• **REQUIRED TASK**: Keep only those lines of the records that include the string "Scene".

Robot control records
+===+
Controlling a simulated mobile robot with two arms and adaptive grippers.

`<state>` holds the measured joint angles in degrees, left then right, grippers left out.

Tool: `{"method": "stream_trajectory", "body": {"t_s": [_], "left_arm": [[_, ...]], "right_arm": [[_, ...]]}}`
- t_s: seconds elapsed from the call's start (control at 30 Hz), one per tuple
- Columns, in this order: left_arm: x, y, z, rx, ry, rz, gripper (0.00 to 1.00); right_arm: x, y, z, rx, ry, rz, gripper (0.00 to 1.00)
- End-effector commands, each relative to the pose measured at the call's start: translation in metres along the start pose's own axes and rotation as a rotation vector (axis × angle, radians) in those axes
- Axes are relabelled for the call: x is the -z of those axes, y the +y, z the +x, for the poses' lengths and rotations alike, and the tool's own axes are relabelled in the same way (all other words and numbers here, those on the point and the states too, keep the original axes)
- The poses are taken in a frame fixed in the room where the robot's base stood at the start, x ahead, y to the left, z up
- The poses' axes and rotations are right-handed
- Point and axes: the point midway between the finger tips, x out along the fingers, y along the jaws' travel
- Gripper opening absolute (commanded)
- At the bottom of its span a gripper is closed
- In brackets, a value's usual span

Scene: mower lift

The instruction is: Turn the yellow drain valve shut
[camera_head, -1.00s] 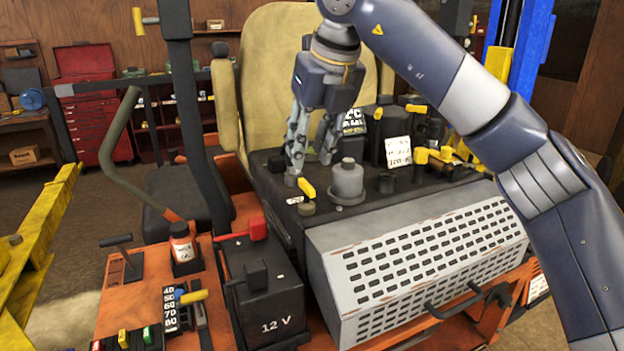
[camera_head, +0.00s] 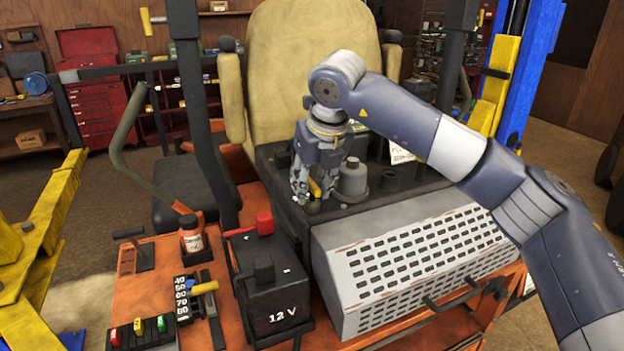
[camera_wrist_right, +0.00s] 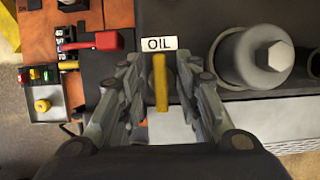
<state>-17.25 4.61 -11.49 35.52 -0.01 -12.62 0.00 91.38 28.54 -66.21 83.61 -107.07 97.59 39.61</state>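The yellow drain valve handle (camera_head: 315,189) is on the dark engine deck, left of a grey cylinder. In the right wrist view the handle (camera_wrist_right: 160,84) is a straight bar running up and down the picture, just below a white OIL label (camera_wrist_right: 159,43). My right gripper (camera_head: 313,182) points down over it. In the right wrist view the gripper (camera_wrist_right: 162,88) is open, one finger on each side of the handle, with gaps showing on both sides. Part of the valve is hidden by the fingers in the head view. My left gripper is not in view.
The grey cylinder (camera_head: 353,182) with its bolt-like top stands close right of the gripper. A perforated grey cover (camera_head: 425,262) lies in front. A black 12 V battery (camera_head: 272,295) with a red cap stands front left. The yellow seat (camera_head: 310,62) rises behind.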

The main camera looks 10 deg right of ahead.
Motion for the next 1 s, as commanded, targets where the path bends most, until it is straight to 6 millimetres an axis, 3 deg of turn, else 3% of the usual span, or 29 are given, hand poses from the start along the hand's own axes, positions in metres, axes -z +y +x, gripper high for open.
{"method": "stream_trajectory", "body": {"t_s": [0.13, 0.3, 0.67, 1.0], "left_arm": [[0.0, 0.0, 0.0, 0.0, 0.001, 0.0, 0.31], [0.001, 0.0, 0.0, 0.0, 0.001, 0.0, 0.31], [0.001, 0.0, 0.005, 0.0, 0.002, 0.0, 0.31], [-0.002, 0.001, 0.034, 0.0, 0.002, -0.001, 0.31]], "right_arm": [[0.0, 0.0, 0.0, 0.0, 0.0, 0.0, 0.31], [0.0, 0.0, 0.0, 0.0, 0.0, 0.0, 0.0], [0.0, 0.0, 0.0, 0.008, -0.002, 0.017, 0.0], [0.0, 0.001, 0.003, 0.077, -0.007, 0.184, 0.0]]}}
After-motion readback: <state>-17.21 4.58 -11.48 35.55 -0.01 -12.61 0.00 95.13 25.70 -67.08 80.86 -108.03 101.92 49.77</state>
+===+
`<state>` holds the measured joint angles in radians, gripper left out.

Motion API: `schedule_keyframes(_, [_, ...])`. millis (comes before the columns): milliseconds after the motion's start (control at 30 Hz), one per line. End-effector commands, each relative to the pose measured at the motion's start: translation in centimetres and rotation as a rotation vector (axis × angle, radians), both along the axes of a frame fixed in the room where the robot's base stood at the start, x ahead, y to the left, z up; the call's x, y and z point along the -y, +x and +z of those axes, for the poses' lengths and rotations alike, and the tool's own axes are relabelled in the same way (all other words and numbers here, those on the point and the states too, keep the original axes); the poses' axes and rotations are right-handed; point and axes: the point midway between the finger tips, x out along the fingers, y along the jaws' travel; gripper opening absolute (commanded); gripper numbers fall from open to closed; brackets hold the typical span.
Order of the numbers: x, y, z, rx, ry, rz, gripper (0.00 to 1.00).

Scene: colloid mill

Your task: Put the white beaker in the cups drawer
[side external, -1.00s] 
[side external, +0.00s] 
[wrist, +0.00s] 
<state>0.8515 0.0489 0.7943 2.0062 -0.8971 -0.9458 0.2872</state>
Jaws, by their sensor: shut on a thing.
+===+
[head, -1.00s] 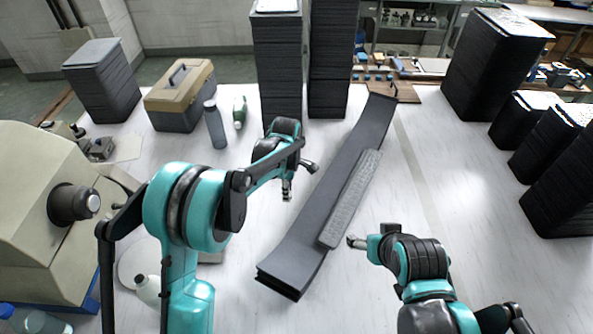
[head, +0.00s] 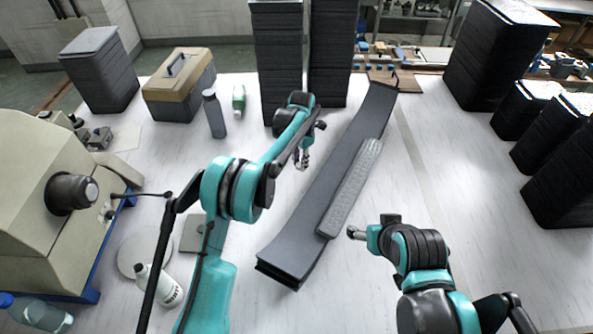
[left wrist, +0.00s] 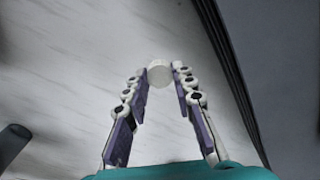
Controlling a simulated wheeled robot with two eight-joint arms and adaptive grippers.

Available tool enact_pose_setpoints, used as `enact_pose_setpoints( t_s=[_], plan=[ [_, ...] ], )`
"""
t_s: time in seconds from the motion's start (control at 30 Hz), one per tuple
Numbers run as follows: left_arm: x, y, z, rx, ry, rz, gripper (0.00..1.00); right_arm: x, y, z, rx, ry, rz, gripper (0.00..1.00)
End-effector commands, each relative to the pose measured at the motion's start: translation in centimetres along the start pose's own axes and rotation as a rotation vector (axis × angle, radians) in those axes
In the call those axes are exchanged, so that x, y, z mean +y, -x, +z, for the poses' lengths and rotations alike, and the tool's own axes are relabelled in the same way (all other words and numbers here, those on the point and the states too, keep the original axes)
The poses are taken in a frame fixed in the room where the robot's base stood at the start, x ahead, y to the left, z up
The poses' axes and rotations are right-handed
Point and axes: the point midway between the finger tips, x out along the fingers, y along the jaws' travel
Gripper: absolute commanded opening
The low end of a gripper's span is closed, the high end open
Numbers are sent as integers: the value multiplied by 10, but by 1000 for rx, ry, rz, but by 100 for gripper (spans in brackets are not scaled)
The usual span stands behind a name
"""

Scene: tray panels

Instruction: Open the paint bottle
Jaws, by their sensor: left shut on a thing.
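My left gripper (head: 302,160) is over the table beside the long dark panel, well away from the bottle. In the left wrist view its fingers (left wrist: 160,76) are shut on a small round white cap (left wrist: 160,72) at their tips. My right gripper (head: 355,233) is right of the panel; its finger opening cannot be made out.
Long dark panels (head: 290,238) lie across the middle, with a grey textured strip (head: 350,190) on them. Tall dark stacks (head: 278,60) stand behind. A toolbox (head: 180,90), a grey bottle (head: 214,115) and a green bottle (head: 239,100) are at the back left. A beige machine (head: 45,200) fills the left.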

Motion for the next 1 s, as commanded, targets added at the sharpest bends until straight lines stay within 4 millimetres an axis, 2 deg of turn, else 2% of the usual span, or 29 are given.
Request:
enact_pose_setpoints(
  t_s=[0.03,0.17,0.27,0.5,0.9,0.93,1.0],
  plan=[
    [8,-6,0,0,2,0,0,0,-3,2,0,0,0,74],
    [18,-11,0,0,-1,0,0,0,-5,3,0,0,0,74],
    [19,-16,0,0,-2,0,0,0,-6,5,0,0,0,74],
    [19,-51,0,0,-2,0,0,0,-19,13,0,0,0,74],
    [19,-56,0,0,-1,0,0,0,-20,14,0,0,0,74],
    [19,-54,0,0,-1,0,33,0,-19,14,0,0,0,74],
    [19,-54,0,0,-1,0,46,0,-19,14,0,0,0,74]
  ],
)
+===+
• **ANSWER TO THE PROBLEM**:
Scene: mower lift
Scene: colloid mill
Scene: tray panels

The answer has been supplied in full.